He’s big and mobile, but most importantly to himself and to the Tampa Bay Lightning, he’s signed.
Fresh out of training camp, Tampa Bay Lightning prospect Andy Rogers inked his name to an NHL entry level contract before returning to the Prince George Cougars of the Western Hockey League.
“Signing a contract was a big step for me, so when I came back I was all smiles,” said Rogers, again smiling.
It wasn’t until October 3rd that Rogers was returned to his junior club, as the ink dried on his first professional contract. Rogers earned the contract after an excellent training camp in which he was among the final cuts. The experience of his second NHL camp certainly won’t replace his first, but definitely has him eager for the third.
“It was awesome, an unbelievable experience,” said Rogers. “It was a big deal that I had a good camp and they were very happy with me. Being down there for as long as I did was truly an honor.”
Performing in camp was made easier when surrounded by veterans, offered Rogers. Paired with all-star blueliner Dan Boyle, Rogers said Boyle helped him elevate his play.
“(Boyle) makes everything look so easy so I just kept giving him the puck and that’s that,” he said with a smile.
With a contract in hand and an excellent camp under his back, Rogers returned to the Cougars refreshed and focused on the season at hand.
“It was a big step to get it off my back so I could just focus on the season at hand,” he said.
Despite returning late to the Cougars, the addition of Rogers in Prince George was certainly welcomed. Skating in the top pairing for the club, Rogers, typically averages more minutes on the ice than any other Cougar, skating both a regular shift and spending time on both penalty kills.
Skating in just 13 of the Cougars 27 games this season, the native of Calgary, Alberta has just three assists and is -4 with 41 minutes in penalties. Back since the beginning of October, Rogers has missed a handful of additional games.
Rogers served a one-game suspension for a checking from behind penalty last week, after just returning from an injured ankle, a problem that plagued him much of last season and part of the 2003-04.
“(The ankle) is good,” said Rogers, standing on one foot to demonstrate it can withstand the force of his 206 lbs.
“It’s not quite 100 percent because I hurt it a couple weeks ago so I missed a few games with that. It’s getting better, though.”
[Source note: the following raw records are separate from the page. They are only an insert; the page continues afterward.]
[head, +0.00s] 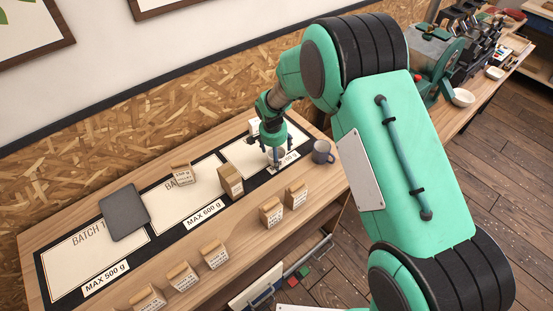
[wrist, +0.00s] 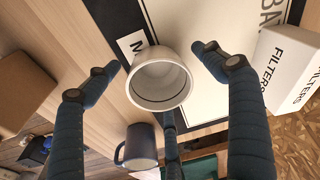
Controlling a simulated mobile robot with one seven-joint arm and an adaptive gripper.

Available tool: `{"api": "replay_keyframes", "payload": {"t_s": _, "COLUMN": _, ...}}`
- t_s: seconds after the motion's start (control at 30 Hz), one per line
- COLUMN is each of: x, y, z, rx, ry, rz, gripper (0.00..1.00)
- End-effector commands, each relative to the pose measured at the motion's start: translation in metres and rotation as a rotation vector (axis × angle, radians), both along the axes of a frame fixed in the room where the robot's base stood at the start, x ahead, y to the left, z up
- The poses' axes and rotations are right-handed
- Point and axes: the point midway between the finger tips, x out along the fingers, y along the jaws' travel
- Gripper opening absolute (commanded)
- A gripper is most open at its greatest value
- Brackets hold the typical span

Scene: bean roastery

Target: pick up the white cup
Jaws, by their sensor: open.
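The white cup (wrist: 161,82) stands upright near the middle of the wrist view, its open mouth toward the camera. It is at the edge of the batch mat (wrist: 190,22), by a printed label. My gripper (wrist: 156,62) has its blue fingers spread around the cup, with gaps to the left and right fingers; a further finger shows below the cup. I cannot tell whether that one touches it. In the head view my gripper (head: 274,160) is low over the right end of the mat, and its fingers largely hide the cup.
A dark blue-grey mug (head: 323,152) stands close beside the cup; it also shows in the wrist view (wrist: 138,147). A white filters box (wrist: 290,70) is on the other side. Several paper bags, including one brown bag (head: 231,181), and a dark flat slab (head: 124,211) lie leftward.

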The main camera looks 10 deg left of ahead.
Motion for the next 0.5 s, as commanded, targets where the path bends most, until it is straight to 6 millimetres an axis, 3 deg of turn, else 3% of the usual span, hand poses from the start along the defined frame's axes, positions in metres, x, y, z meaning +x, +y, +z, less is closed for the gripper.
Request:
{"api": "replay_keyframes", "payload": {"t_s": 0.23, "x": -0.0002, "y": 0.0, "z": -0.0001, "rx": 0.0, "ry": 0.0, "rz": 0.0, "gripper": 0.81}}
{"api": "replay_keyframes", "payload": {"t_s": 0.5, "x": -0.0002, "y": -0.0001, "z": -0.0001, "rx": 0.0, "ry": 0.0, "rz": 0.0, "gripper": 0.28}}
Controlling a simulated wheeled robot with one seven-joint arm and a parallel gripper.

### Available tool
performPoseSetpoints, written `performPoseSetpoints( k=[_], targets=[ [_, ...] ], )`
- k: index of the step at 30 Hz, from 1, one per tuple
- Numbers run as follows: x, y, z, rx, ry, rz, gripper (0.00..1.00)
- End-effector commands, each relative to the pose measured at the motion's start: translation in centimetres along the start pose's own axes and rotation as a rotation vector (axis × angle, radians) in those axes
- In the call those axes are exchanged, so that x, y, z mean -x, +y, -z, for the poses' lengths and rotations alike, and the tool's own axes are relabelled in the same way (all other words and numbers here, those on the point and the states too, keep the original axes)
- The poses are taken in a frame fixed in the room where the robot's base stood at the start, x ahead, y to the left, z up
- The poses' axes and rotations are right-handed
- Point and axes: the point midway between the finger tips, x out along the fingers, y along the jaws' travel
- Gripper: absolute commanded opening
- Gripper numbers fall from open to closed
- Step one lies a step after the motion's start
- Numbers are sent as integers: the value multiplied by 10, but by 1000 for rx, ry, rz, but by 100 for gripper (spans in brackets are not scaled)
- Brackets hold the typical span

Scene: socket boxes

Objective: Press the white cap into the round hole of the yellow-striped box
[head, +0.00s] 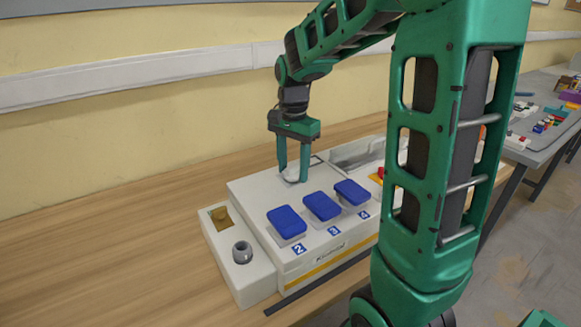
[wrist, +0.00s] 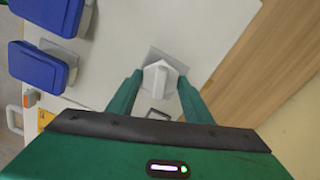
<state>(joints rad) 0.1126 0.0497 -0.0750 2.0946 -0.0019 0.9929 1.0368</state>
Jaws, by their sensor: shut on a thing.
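The yellow-striped box (head: 318,268) is a long white box on the wooden table, with blue flip covers along its front. My gripper (head: 292,178) points down over the top of the box, behind the covers. Its fingers are shut on the white cap (wrist: 160,75), a pale angular piece seen between them in the wrist view. A grey square plate (wrist: 153,54) shows around the cap on the box top. The round hole is not visible. I cannot tell how deep the cap sits.
A small white box (head: 237,262) with a grey round socket (head: 242,252) adjoins at the left. A wire handle (wrist: 158,113) lies near my fingers. Bare table (head: 110,225) is free at the left.

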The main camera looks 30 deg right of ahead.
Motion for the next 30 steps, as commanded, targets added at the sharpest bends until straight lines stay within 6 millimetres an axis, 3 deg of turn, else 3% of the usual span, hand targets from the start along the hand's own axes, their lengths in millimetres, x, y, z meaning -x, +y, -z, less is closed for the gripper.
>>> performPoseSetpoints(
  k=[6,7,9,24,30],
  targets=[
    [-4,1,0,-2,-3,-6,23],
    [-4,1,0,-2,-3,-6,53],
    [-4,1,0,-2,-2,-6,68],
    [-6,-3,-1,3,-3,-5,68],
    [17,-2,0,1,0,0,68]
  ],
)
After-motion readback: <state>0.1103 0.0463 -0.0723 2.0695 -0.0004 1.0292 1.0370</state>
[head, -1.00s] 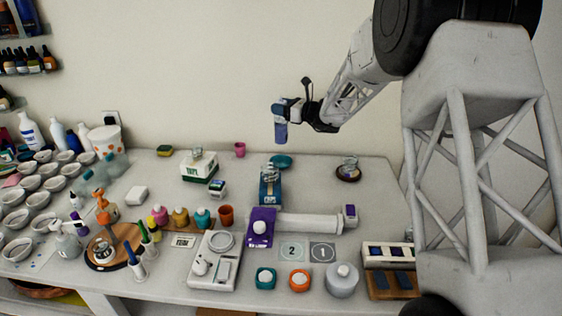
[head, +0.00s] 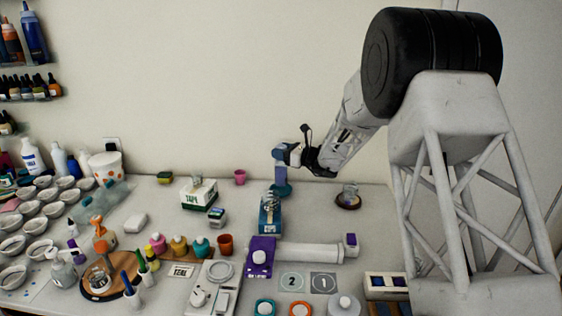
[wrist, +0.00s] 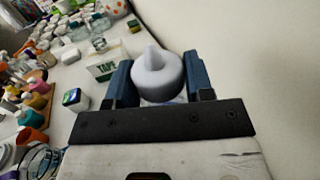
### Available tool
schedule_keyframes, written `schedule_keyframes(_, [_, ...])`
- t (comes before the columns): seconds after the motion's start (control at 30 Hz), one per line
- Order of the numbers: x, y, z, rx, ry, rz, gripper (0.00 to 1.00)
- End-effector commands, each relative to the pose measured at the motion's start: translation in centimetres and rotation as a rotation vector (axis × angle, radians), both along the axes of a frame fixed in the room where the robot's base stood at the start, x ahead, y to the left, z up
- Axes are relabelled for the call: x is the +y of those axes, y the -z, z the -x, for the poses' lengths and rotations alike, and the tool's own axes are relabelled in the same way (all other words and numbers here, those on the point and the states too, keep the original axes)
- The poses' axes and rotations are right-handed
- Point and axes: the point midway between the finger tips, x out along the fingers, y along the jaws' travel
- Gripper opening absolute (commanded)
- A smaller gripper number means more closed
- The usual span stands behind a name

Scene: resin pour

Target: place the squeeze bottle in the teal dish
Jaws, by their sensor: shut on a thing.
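My gripper (head: 285,156) is shut on the squeeze bottle (head: 281,175), which hangs upright with a blue-violet body. In the wrist view its pale cap and nozzle (wrist: 156,74) sit between the two blue fingers of my gripper (wrist: 160,84). The teal dish (head: 288,190) lies near the back of the table, behind the blue box. In the head view the bottle's lower end overlaps the dish. I cannot tell whether it touches the dish. The dish does not show in the wrist view.
A blue box (head: 269,221) with a glass item on it stands just in front of the dish. A tape box (head: 199,196) stands to the left and a round dark coaster (head: 347,202) to the right. The wall is close behind.

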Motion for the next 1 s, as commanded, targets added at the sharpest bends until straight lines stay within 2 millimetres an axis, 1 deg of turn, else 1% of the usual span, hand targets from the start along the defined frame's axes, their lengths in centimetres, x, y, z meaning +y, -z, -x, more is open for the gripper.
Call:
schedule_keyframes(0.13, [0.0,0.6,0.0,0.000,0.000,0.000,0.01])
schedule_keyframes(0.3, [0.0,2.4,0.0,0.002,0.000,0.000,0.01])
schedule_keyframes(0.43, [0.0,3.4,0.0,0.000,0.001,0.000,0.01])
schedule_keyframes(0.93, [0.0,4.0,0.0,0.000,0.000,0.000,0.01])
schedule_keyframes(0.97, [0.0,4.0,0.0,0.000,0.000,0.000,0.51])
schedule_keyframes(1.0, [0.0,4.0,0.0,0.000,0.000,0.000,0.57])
It’s the same ankle injury that kept Rogers out of the 2005 Canadian Junior Selection camp held last December. Rogers, who skated in the 2006 Canadian Junior Summer Camp, hopes that he’s healthy and able to compete for a spot.
“It’d definitely be an honor,” he said.
Already on the radar for Team Canada, Rogers has a history with the Canadian program. Rogers represented Canada in the World Under-18 Championships, where he registered three points and 26 minutes in penalties in seven games, as well as an invite to the 2005 Canadian Junior Summer Camp. Rogers hopes that his exposure in these events will help.
“I played a couple Hockey Canada’s before so I hope that’ll help me out,” he said.
Rogers feels that he has a lot to offer to Team Canada. A self-proclaimed defensive defenseman, Rogers feels his skills translate well on international ice, and hopes that Head Coach Brent Sutter sees that in him.
“They’re going to look for a guy who plays strong defense and is physical. I’m not known as a guy who puts a lot of points up on the board so I’ll just stick to my game and do what I do best.”
Rogers confessed that despite his experiences on the international stage with Hockey Canada, by no means is he a lock and is prepared for whatever fate should fall on him.
“It’s a tough team to make,” admitted Rogers, “I’m just trying to play my game and if it works, it works and if it doesn’t, life will go on.”